Despite the fact that our universe is electrically neutral, atoms found throughout the universe can be positively charged nuclei or negatively charged electrons. When these charges accelerate, they create magnetic fields. As such, these fields can be found just about anywhere, including Earth. In fact, astronomers believe that a large magnetic field known as a “cosmic web” could even exist, but proving that has been tricky, at least until now.
According to a new study, scientists may have finally found evidence of the largest magnetic field we have ever discovered. This cosmic web, which astronomers refer to, is believed to be made up of material and filaments between galaxies. These so-called voids are not actually voids at all. Instead, they are filled with intergalactic material, much of which is ionized.
Because the web is ionized, it should also be filled with magnetic fields, creating a large, inter-woven one, unlike anything we have ever seen before. As I noted above, though, proving the existence of this field has been tricky because we can’t directly detect it. Instead, we have to observe these fields through their effects on the particles around them.

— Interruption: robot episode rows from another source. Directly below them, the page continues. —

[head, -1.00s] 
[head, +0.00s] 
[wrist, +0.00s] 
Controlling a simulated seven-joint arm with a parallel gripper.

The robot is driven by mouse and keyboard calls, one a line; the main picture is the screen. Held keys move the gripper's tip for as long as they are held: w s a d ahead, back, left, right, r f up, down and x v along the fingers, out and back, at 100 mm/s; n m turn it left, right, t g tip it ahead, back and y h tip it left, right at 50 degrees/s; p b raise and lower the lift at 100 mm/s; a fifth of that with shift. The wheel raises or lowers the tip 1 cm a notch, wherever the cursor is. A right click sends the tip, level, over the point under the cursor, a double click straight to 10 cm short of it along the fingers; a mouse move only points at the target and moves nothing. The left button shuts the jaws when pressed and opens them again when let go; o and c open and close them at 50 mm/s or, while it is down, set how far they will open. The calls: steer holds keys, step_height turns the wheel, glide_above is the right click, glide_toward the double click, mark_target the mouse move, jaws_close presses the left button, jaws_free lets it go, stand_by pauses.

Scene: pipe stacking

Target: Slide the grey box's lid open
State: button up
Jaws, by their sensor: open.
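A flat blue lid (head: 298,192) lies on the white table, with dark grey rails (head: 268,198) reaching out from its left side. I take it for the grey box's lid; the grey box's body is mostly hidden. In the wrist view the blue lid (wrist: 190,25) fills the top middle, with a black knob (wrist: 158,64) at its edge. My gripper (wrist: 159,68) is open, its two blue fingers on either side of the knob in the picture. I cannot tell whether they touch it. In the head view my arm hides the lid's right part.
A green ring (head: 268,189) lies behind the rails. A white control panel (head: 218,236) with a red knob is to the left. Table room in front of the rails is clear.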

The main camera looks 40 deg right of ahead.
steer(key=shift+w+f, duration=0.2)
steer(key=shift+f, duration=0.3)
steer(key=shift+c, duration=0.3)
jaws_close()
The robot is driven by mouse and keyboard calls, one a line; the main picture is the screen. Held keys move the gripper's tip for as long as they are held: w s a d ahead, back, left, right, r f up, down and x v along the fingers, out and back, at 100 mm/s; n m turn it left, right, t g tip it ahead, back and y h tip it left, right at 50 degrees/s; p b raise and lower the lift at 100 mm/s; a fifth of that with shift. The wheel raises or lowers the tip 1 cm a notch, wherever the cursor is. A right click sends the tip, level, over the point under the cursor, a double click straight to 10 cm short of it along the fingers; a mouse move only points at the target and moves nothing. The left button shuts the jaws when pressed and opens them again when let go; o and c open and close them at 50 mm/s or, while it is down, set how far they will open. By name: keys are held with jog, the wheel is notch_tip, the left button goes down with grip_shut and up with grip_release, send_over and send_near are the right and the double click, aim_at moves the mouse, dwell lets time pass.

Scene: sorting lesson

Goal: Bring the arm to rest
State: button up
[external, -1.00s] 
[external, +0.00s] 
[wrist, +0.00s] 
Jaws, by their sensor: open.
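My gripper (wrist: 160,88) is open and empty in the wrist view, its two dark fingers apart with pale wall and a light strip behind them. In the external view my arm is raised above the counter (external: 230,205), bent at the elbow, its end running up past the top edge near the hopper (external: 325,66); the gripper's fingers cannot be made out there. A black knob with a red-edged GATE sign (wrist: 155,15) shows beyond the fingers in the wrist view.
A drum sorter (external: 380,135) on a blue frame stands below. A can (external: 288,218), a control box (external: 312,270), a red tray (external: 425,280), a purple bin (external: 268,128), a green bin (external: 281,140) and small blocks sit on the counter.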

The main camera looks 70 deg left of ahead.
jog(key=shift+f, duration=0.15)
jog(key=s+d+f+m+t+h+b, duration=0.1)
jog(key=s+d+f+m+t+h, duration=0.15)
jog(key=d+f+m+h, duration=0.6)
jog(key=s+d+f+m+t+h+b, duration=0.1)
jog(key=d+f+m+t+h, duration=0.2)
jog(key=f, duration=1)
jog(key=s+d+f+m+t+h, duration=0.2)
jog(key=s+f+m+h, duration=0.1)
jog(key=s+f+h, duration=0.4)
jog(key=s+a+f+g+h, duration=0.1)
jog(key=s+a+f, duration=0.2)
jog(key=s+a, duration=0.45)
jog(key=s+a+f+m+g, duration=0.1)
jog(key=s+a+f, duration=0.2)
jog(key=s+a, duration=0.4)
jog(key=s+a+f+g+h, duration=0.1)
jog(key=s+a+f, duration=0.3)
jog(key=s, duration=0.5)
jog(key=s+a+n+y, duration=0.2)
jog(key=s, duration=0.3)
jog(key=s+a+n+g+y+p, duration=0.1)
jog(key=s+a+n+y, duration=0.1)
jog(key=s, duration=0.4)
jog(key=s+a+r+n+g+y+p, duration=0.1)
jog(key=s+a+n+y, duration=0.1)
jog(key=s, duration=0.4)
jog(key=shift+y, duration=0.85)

As such, we need to rely on mapping radio signals created by those fields. But detecting a large magnetic field that acts like a web isn’t easy, either. The filaments that make up the cosmic web are so diffuse that the radio signals they emit aren’t very strong. Oftentimes even drowned out by other radio noise.
To get around this, scientists began looking at polarized radio light. By focusing on those signals, they were able to see radio signals in a specific orientation. It’s these signals that scientists relied on for their newest study. The result is the first detection of the largest magnetic field we’ve discovered within our universe.